Pauw was keen to move on to on-field matters with her Ireland side staring down a whole other storm in Central Texas, lashed with rains and thunder and lighting in recent days.

Facing the undisputed best team in the world twice in four days will provide the ultimate test of her side’s credentials with the World Cup looming.

The presence of Sinead Farrelly training with the squad added yet another layer to the build-up. The American-born midfielder was one of the original whistle-blowers into NWSL abuse which sparked the league-wide investigation that eventually implicated Pauw.

Farrelly had been out of the game for eight years but recently joined Gotham FC and was registered in time to feature. Farrelly has reportedly looked sharp in training. A World Cup berth, as unlikely as it might have been, now looks on the cards.

“The only thing I’ve learned on this journey back is one game at a time, one day at a time,” Farrelly said Friday.

“I’m freaking out a little bit about it. What an opportunity.
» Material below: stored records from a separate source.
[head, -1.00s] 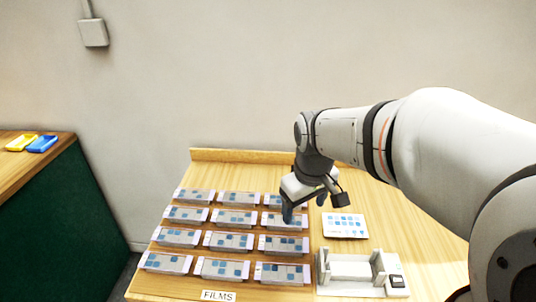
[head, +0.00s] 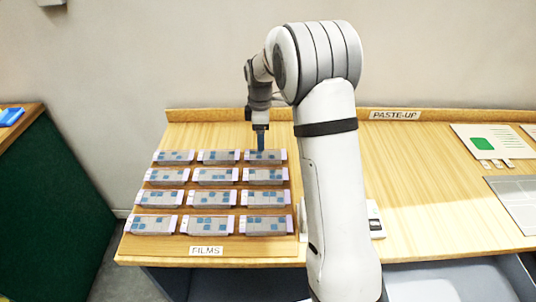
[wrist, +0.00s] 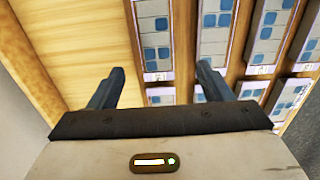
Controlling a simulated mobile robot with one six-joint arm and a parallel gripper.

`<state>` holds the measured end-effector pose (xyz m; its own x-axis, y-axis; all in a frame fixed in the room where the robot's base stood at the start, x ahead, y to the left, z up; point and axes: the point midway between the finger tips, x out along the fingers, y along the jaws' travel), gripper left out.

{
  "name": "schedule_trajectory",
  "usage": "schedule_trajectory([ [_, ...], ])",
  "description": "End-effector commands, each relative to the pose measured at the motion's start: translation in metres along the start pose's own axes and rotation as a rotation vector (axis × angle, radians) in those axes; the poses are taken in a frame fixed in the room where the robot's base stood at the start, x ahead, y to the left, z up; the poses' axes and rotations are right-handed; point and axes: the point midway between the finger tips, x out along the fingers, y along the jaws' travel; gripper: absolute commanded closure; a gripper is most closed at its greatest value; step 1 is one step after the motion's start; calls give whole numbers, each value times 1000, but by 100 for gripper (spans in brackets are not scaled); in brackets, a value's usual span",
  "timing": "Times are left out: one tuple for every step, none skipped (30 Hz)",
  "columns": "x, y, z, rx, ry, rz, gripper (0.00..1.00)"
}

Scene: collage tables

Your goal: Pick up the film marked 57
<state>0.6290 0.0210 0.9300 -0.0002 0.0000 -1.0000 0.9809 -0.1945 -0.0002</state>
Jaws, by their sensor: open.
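Several grey films with blue squares and pale lilac ends lie in rows on the wooden table (head: 420,200), behind the FILMS label (head: 206,251). Their marks are too small to read, so I cannot tell which is 57. My gripper (head: 260,150) points down at the far-right film (head: 274,160) of the back row and partly covers it. In the wrist view my gripper (wrist: 158,80) is open and empty. One film (wrist: 154,30) shows beyond the gap between the fingers, with a small unreadable tag at its near end. More films (wrist: 213,30) lie to its right.
My arm crosses the table and hides the area right of the films. A back ledge (head: 215,115) runs along the wall. The PASTE-UP label (head: 395,115) and a sheet with a green patch (head: 480,143) are at right. Table between arm and sheets is clear.

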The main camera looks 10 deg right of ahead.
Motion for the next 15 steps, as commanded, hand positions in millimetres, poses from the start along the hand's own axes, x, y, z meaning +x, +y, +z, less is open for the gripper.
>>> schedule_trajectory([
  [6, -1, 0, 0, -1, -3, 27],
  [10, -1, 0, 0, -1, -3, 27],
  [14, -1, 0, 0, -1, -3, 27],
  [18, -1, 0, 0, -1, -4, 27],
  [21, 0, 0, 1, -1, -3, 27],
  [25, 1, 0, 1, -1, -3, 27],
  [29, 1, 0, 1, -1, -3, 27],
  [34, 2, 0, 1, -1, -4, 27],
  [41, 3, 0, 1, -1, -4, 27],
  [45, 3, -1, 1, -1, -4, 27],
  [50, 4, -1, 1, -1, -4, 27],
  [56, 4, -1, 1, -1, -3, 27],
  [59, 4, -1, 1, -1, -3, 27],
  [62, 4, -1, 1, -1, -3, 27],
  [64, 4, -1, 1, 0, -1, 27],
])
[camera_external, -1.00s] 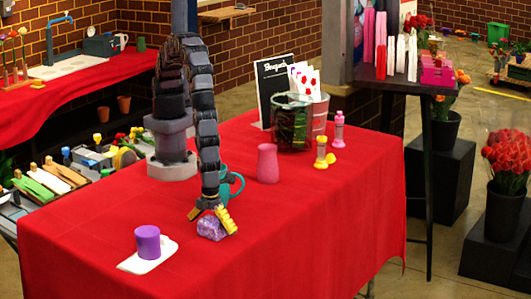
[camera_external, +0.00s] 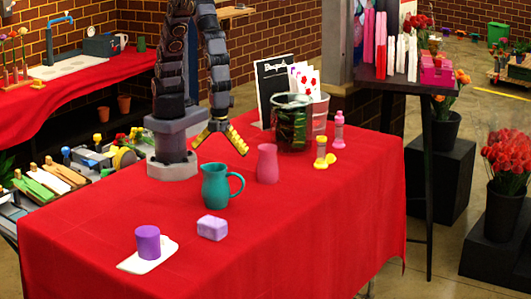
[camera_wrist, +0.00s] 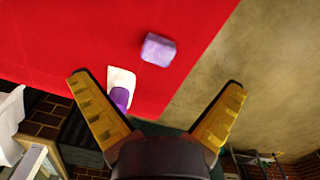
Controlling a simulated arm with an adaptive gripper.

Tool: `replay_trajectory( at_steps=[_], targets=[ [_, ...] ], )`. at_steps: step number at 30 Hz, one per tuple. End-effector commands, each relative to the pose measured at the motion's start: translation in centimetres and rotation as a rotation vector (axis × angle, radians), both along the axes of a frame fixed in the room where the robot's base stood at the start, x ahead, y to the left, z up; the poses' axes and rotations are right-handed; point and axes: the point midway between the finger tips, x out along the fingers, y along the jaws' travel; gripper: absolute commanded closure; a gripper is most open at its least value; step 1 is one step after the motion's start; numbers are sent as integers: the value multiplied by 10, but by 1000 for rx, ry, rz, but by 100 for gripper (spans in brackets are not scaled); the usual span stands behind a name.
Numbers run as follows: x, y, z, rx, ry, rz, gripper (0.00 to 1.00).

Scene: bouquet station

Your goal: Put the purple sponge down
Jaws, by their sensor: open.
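The purple sponge (camera_external: 212,228) lies on the red tablecloth, in front of the teal pitcher and to the right of the purple cup. It also shows in the wrist view (camera_wrist: 158,49), beyond my fingertips and apart from them. My gripper (camera_external: 220,143) is open and empty, raised above the table behind the teal pitcher. Its two yellow fingers (camera_wrist: 158,93) are spread wide in the wrist view with nothing between them.
A teal pitcher (camera_external: 216,186) and a pink vase (camera_external: 267,164) stand mid-table. A purple cup (camera_external: 147,242) stands on a white tray (camera_external: 133,265) at the front left. A dark green container (camera_external: 291,124) and small shakers (camera_external: 320,150) stand further back. The front right tablecloth is clear.

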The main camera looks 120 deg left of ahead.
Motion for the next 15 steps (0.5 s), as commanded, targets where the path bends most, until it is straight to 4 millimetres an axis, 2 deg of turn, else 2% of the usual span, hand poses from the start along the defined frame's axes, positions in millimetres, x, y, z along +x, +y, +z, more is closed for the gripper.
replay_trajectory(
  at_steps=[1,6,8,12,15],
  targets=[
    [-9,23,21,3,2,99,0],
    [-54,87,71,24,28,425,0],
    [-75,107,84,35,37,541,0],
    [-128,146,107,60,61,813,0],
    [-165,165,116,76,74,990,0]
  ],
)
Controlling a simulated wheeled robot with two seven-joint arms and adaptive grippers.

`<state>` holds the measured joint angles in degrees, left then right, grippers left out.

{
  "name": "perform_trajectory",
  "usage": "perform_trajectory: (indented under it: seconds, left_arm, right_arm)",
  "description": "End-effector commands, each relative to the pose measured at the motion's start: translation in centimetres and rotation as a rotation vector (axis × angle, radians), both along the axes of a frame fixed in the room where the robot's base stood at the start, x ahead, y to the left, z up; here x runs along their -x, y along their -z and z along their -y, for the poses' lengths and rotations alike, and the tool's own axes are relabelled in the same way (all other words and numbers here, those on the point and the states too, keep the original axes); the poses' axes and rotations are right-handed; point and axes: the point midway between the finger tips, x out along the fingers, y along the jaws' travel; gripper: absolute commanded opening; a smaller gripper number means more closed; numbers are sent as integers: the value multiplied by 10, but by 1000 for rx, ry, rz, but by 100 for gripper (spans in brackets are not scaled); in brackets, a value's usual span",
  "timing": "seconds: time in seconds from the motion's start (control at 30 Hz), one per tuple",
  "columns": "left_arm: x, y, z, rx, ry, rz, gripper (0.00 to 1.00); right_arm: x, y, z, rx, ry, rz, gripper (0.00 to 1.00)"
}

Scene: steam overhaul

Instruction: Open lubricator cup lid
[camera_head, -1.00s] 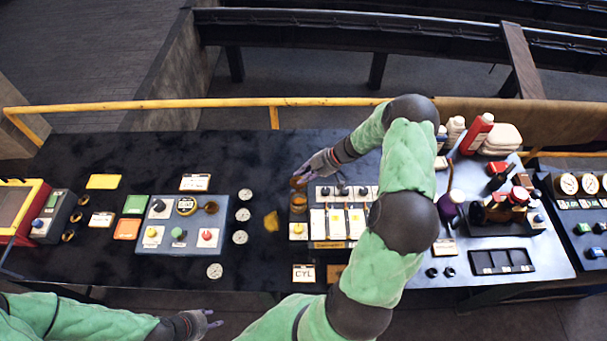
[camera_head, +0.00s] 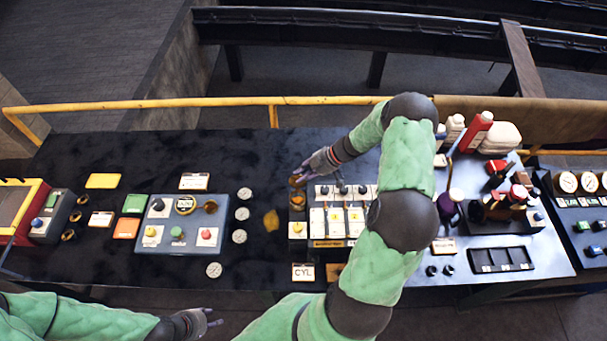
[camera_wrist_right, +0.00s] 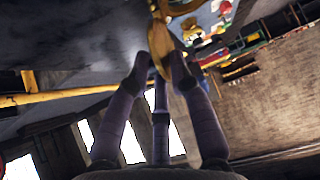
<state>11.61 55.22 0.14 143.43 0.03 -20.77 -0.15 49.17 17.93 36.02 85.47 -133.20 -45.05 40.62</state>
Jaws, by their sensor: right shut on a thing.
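The lubricator cup (camera_head: 298,201) is an amber, brass-coloured cup at the back left corner of the lubricator box (camera_head: 329,243) in the head view. My right gripper (camera_head: 301,176) is at the top of this cup. In the right wrist view, the fingers of my right gripper (camera_wrist_right: 162,75) are shut on a brass-coloured curved piece (camera_wrist_right: 160,36), which looks like the cup's lid. How far the lid is raised cannot be told. My left gripper (camera_head: 212,319) is at the front edge of the table, away from the cup, with its fingers apart and empty.
A grey panel with coloured buttons (camera_head: 160,244) stands left of the box. A CYL card (camera_head: 303,272) lies in front of it. Bottles (camera_head: 477,132) and a black slotted tray (camera_head: 500,260) are at the right. A yellow rail (camera_head: 200,103) runs behind the table.

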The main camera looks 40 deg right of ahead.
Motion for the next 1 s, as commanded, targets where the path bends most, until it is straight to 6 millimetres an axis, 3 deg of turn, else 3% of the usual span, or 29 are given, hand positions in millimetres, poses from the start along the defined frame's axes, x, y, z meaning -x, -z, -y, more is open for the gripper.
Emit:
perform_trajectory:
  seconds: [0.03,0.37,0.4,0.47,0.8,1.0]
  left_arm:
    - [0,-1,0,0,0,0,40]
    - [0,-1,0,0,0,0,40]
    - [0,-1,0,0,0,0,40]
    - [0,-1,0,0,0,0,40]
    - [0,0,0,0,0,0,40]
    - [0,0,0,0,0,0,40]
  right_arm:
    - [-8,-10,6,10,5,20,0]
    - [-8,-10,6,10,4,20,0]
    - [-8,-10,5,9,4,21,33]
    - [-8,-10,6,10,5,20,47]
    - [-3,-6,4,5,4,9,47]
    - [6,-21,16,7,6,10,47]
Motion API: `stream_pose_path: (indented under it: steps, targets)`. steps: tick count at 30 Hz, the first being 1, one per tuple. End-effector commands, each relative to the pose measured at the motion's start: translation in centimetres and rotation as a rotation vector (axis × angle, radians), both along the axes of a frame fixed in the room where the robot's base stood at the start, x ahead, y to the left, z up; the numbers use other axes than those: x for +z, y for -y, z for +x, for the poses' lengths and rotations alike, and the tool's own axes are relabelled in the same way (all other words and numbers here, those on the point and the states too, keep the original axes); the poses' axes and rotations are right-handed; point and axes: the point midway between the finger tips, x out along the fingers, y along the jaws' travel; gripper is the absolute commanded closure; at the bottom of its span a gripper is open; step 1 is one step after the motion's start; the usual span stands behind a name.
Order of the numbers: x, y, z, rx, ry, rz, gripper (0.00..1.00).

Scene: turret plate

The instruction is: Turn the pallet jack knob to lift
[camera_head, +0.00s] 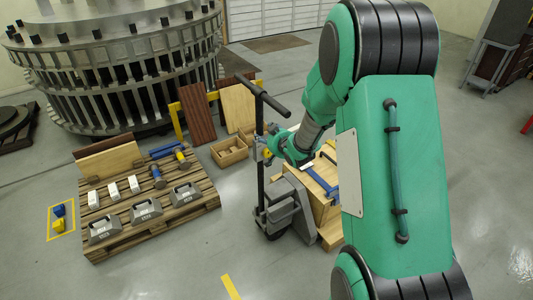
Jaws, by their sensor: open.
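The pallet jack stands at the middle of the view, with a dark T-shaped handle (262,97) on an upright post and a grey body (283,208) below. My arm reaches over from the right, and my gripper (264,148) is beside the handle post at about mid-height. It is small in the picture, and its fingers look open. A small yellow spot (267,154) shows at the gripper, possibly the knob. The knob cannot be made out clearly, and whether the fingers touch it cannot be told.
A wooden crate (320,207) stands right behind the jack, partly hidden by my arm. A pallet (190,218) with grey weights, white blocks and tools lies to the left. An open wooden box (229,152) and leaning boards (197,112) stand behind. The front floor is clear.

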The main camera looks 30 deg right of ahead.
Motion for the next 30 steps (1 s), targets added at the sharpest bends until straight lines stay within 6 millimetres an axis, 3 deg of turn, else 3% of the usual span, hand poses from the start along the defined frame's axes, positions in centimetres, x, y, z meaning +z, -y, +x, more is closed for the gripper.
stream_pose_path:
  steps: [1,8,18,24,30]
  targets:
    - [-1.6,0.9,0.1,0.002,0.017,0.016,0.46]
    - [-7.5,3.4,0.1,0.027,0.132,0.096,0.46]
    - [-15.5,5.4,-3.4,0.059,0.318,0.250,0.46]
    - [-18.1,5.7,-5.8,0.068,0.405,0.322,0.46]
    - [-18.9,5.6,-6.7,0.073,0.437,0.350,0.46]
I’m really trying to keep that lens of . . .it’s an honour to do this and I don’t want to take it for granted.”

For her part, Pauw sees Farrelly as a controlling presence that has been lacking.

“Sinead is a player that, like no other in our squad, can make the ball free,” said Pauw as she confirmed Farrelly would start in Texas.

“Under pressure she makes the ball free and that gives us a calmness in our play that we needed. Hopefully she brings what we’re looking for to be able to bring more control in our attacking play.”

Farrelly’s addition means there are four uncapped players in the panel with tough decisions mere months away.

The sense is that Pauw will go with her strongest possible line-up on Saturday as Ireland look to add some semblance of balance to an ugly ledger. The sides have met 13 times with the US winning all of them, scoring 48 times and conceding just once.

The hosts have plenty of selection dilemmas of their own. Vlatko Andonovski’s outfit bounced back from an almighty wobble last year when they lost three straight games.

They are leaving little to chance in their quest for a third-straight World Cup. As the rain pelted down at the end of their Friday tune-up at Q2 stadium, US Soccer had arena staff pipe in deafening crowd noise as they ran through a penalty shoot-out routine.

Both here and in St Louis on Tuesday night Andonovski is expecting Ireland to provide a much sterner test than history would suggest.

“Obviously, this is a different Ireland team,” he said of Ireland’s wretched record against the hosts.

“They are very organised, very disciplined. They’re hard to score against, only one goal in nine games, which speaks to the difficulties we will have. There’s a reason we picked a game like this.”